WRITTEN PROBLEM = Give again only the lines beginning with the one that contains "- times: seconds" and ending with the one that contains "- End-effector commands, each"; include both of those lines.

-*-

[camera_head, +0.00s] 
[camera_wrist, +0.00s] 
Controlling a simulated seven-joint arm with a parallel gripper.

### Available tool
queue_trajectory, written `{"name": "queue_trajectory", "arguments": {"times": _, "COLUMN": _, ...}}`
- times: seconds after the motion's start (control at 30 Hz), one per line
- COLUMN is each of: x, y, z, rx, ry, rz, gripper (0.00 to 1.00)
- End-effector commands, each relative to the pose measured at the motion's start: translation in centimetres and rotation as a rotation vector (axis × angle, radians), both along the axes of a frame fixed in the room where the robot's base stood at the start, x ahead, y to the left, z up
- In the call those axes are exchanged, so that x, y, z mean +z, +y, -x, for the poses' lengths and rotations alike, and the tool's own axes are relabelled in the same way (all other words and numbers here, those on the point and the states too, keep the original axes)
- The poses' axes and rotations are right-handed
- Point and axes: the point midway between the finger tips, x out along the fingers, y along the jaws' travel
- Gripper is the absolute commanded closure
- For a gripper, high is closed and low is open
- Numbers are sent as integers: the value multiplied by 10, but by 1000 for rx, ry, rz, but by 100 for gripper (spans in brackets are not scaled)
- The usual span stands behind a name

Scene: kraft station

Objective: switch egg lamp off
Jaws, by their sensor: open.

-*-

EXERCISE RESPONSE =
- times: seconds after the motion's start (control at 30 Hz), one per line
- COLUMN is each of: x, y, z, rx, ry, rz, gripper (0.00 to 1.00)
- End-effector commands, each relative to the pose measured at the motion's start: translation in centimetres and rotation as a rotation vector (axis × angle, radians), both along the axes of a frame fixed in the room where the robot's base stood at the start, x ahead, y to the left, z up

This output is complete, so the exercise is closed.